Mr. Brown probably could not have been revived, and the time that his body lay in the street may ultimately have no bearing on the investigations into whether the shooting was justified. But local officials say that the image of Mr. Brown’s corpse in the open set the scene for what would become a combustible worldwide story of police tactics and race in America, and left some of the officials asking why.
The delay helped fuel the outrage,” said Patricia Bynes, a committeewoman in Ferguson. “It was very disrespectful to the community and the people who live there. It also sent the message from law enforcement that ‘we can do this to you any day, any time, in broad daylight, and there’s nothing you can do about it.’ ”
Sometime around 4 p.m., Mr. Brown’s body, covered in a blue tarp and loaded into a dark vehicle, was transported to the morgue in Berkeley, Mo., about six miles from Canfield Drive, a roughly 15-minute drive.
Mr. Brown’s body was checked into the morgue at 4:37 p.m., more than four and a half hours after he was shot.
Mr. Brown and a friend, Dorian Johnson, were walking down Canfield Drive at 12:01 p.m. when Officer Darren Wilson of the Ferguson Police Department encountered them. Moments later, Mr. Brown was dead, shot at least six times by Officer Wilson.

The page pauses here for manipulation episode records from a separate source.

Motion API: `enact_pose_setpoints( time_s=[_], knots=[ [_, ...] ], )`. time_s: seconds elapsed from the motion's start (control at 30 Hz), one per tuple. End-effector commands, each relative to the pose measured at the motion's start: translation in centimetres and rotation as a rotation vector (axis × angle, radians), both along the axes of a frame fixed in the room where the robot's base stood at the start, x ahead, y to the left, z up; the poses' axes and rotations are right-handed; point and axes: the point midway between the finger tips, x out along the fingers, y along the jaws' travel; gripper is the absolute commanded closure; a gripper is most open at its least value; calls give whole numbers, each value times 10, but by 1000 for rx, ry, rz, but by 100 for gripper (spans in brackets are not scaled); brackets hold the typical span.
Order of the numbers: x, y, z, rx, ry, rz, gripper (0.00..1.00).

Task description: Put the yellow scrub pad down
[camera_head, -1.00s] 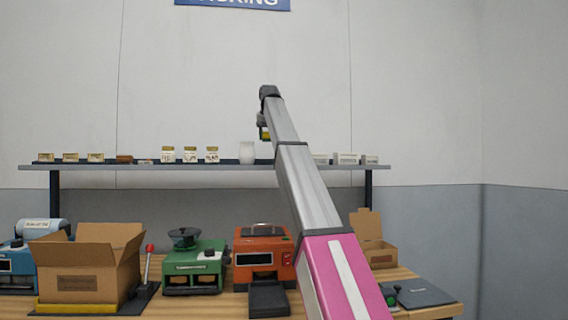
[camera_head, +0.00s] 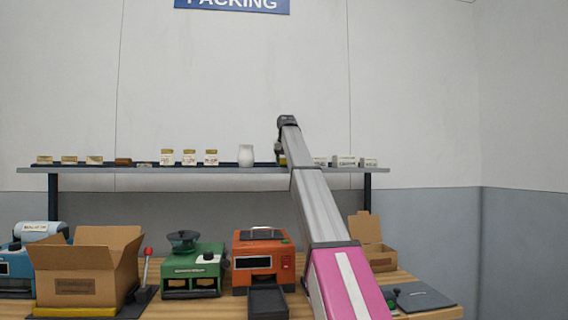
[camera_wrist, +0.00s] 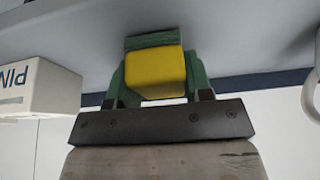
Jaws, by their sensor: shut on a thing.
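The yellow scrub pad (camera_wrist: 156,72) is held between the green fingers of my gripper (camera_wrist: 155,62) in the wrist view. The grey shelf (camera_wrist: 258,30) lies just beyond the pad. I cannot tell whether the pad touches it. In the head view my gripper (camera_head: 281,157) is small and partly hidden by my arm, at the level of the shelf (camera_head: 205,170). It is between the white jar (camera_head: 246,155) and the small white boxes (camera_head: 343,161).
The wrist view shows a white box (camera_wrist: 38,88) at left and a white rounded thing at right edge. Small jars (camera_head: 189,157) stand left on the shelf. Below are a cardboard box (camera_head: 88,272), a green machine (camera_head: 193,268) and an orange machine (camera_head: 262,262).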

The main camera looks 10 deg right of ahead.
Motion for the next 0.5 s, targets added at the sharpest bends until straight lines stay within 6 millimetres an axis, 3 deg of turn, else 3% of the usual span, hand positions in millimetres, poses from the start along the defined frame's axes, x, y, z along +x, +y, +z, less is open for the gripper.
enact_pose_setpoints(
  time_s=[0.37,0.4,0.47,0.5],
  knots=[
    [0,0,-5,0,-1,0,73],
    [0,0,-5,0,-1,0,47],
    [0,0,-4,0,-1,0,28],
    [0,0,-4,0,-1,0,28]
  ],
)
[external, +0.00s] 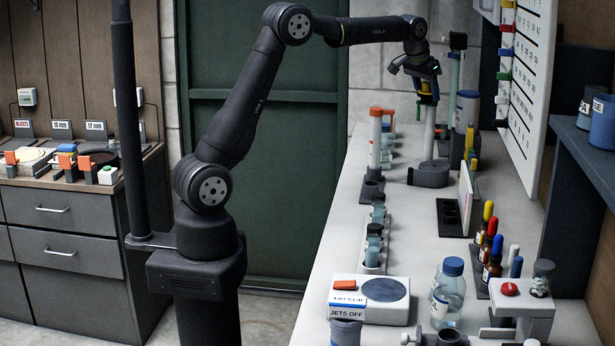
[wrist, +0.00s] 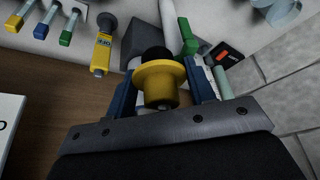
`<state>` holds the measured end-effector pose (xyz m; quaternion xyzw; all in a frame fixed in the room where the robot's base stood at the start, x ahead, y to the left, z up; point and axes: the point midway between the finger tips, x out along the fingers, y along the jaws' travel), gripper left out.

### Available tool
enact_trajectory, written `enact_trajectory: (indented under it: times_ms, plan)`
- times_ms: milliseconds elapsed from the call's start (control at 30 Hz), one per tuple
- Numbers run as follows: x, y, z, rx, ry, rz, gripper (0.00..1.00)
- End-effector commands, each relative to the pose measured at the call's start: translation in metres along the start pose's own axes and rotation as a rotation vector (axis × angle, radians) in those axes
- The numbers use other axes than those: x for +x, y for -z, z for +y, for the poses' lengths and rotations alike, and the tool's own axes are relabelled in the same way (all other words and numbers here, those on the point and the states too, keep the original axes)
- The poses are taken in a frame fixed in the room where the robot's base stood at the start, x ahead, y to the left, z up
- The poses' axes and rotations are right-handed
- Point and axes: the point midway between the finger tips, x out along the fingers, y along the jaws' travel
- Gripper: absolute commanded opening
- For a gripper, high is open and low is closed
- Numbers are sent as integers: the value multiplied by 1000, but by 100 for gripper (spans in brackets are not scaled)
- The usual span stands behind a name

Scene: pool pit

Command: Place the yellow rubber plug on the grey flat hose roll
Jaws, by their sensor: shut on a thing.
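My gripper (wrist: 160,88) is shut on the yellow rubber plug (wrist: 160,78), which sits between its two blue fingers in the wrist view. The plug has a wide yellow flange and a dark top part. In the external view my gripper (external: 428,92) is high above the far part of the bench, with a little yellow of the plug (external: 427,100) showing. A low, rounded grey piece (external: 428,175), which looks like the flat hose roll, lies on the bench below. A white upright tube (external: 430,135) shows between them; I cannot tell whether it stands on the roll or behind it.
An orange-capped tube (external: 375,145) stands left of the roll. A wall board (external: 528,90) and a dark rack (external: 452,218) are on the right. Bottles (external: 448,292) and a jets-off switch box (external: 368,300) occupy the near bench. Bare bench shows between them.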

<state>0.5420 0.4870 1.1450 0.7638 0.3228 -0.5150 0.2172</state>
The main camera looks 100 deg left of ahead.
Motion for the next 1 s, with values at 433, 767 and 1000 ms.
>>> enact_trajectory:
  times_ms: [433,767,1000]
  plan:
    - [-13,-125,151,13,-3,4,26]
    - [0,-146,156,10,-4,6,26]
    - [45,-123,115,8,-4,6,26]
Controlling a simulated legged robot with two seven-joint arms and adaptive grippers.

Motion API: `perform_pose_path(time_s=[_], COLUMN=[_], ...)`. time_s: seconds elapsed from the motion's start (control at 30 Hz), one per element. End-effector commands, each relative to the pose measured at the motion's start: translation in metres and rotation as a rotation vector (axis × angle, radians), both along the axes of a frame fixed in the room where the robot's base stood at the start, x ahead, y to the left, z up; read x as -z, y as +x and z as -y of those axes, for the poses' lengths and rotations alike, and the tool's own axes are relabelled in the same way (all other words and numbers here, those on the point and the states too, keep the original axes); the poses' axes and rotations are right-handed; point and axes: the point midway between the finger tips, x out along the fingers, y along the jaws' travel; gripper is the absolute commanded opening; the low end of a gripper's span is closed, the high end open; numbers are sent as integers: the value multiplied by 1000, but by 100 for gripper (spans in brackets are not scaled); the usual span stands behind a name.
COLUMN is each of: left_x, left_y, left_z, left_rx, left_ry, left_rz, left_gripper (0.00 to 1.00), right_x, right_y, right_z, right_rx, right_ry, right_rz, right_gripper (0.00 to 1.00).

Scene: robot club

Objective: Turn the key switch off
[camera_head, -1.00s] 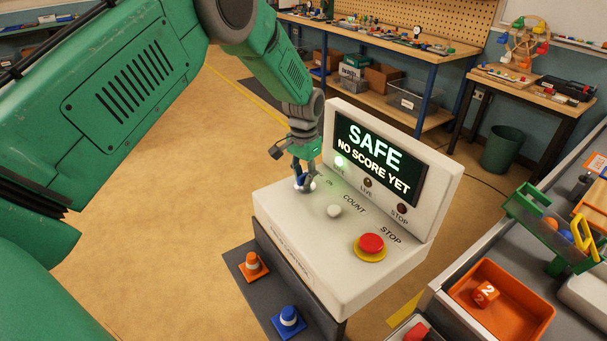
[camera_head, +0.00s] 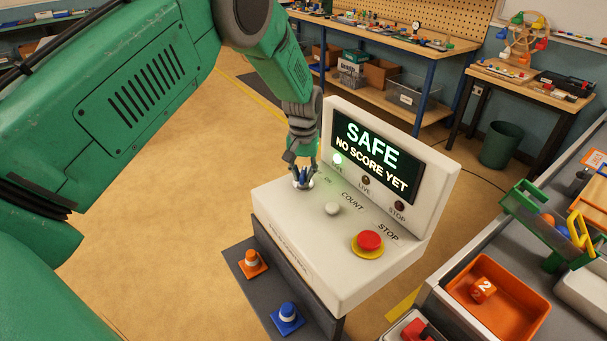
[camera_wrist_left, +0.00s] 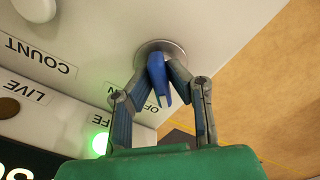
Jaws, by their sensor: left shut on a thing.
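The key switch, a blue key in a round metal collar, sits at the left end of the white control box (camera_head: 285,215). In the left wrist view the blue key (camera_wrist_left: 158,75) stands between my fingers, and the metal collar (camera_wrist_left: 150,47) shows behind it. My left gripper (camera_head: 302,177) comes down from above and is shut on the key; its fingertips (camera_wrist_left: 160,68) are close to the collar. An "OFF" label is partly hidden behind a finger. The screen (camera_head: 377,155) reads "SAFE NO SCORE YET", and the green lamp (camera_head: 337,159) is lit. My right gripper is not in view.
A white count button (camera_head: 332,209) and a red stop button (camera_head: 369,241) are on the box's top. Orange (camera_head: 251,262) and blue (camera_head: 287,318) cones stand on the dark base. A bench with an orange tray (camera_head: 498,306) is at right. Open floor lies left.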

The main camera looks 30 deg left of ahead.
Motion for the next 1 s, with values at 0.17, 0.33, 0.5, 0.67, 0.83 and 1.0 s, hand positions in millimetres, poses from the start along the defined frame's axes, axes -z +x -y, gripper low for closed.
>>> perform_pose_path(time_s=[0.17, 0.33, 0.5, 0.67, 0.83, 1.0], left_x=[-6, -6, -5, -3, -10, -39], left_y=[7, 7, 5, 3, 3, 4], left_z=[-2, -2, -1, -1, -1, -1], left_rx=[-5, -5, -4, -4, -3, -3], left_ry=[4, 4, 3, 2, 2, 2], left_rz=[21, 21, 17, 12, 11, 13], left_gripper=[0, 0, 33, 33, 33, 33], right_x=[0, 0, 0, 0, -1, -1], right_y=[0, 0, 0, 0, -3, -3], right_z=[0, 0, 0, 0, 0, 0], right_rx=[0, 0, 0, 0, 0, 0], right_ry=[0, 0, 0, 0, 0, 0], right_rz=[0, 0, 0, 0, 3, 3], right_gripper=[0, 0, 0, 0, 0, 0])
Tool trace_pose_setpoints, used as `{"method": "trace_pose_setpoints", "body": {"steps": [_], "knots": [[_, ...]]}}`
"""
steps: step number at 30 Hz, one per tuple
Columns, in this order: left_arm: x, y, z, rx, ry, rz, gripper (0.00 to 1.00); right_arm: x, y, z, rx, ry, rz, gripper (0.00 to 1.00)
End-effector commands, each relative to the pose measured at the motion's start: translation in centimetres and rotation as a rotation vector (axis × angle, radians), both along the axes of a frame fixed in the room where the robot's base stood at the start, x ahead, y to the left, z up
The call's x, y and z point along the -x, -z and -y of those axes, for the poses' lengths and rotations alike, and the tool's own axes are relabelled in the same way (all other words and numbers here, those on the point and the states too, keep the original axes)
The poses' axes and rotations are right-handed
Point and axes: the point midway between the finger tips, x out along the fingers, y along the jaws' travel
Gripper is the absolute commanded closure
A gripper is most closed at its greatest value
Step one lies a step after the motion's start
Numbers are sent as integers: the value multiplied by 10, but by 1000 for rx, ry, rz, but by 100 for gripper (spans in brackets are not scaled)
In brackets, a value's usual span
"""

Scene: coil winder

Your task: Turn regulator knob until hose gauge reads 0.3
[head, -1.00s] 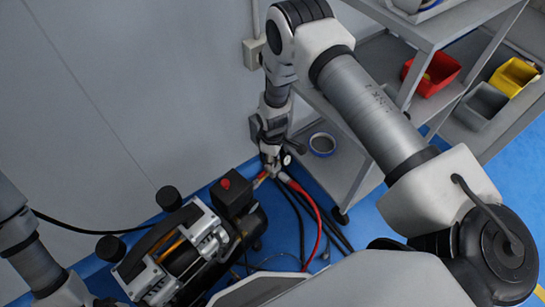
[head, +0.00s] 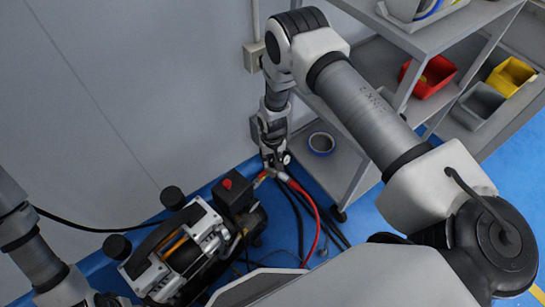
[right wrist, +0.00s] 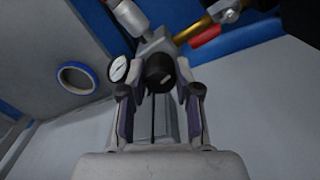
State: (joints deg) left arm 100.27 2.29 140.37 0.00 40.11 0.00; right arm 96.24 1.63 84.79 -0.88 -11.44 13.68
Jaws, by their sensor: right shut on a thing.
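The black regulator knob (right wrist: 160,72) is between the fingers of my right gripper (right wrist: 158,92) in the right wrist view. The fingers are shut on it. The round white hose gauge (right wrist: 118,69) is just left of the knob; its needle and reading are too small to make out. In the head view my right gripper (head: 273,160) points down at the regulator, with the gauge (head: 287,158) beside it and the knob hidden. My left arm shows at the left edge of the head view, but its gripper's fingers cannot be seen.
The compressor (head: 190,245) with a red-topped black box stands left of the regulator. A red hose (head: 315,215) and black cables run on the blue floor. A grey shelf cart (head: 350,165) on the right holds a blue-rimmed roll (head: 321,143) and bins.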

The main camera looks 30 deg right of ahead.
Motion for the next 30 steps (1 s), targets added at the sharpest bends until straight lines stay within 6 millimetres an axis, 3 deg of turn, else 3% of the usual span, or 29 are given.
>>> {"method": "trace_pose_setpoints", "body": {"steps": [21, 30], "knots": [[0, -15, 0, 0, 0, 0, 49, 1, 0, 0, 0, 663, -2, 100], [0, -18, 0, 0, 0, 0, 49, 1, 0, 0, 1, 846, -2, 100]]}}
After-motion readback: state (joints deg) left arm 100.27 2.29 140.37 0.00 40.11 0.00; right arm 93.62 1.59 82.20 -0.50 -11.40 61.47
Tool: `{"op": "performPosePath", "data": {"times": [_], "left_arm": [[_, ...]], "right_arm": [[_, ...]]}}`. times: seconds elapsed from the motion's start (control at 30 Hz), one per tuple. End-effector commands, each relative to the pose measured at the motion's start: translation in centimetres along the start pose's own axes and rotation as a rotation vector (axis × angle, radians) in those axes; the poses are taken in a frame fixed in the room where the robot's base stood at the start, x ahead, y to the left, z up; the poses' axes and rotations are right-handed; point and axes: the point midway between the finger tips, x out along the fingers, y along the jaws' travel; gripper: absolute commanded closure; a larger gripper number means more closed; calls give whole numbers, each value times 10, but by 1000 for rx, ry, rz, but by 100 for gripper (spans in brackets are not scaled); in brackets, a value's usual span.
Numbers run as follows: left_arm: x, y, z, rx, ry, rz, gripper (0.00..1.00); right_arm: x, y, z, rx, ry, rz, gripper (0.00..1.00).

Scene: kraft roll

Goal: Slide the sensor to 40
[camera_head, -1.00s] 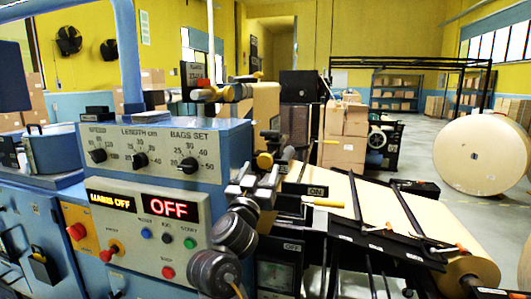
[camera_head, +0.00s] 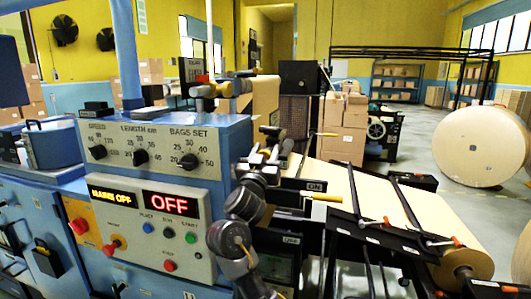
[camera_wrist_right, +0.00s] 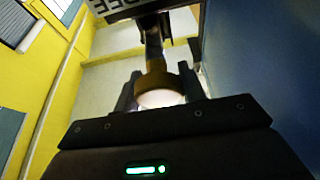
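My right gripper (camera_head: 273,147) is at the machine's right side, just right of the dial panel, with its arm rising from the bottom of the head view. In the right wrist view, its two dark fingers (camera_wrist_right: 160,88) stand on either side of a brownish-yellow knob (camera_wrist_right: 157,82) with a pale end. The fingers look close to the knob, but I cannot tell whether they press on it. A dark stem runs from the knob towards a plate marked FREE (camera_wrist_right: 118,7). I cannot clearly make out the sensor or its scale. My left gripper is not in view.
The blue machine carries a dial panel (camera_head: 150,146) and a control panel with a red OFF display (camera_head: 174,205). A yellow-tipped lever (camera_head: 322,196) and the kraft paper web (camera_head: 355,190) lie to the right. A large paper roll (camera_head: 480,147) stands beyond.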

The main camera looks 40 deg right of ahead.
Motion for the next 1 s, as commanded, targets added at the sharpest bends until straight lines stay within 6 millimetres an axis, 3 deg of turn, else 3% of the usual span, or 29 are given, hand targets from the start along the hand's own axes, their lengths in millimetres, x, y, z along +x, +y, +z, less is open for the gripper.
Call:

To my knowledge, not one of the right-wing bloggers who have had so much to say about “the mob’s unfairness to Darren Wilson, or about criminal behavior, looting, and rioting, have said word one about the fact that the corpse of an 18-year-old kid who would have been on his way to college a few days later if he had been allowed to keep his life was allowed to remain, spilled blood clearly visible despite the attempt to cover him, for hours and hours and hours and hours. Not one word that this happened — much less any recognition of the disrespect, the contempt even, this communicated. Much less any hint of understanding of how such callousness might contribute to the anger level of Ferguson residents, or their unwillingness to believe in the professionalism of the police and the probability of a just fact-finding process.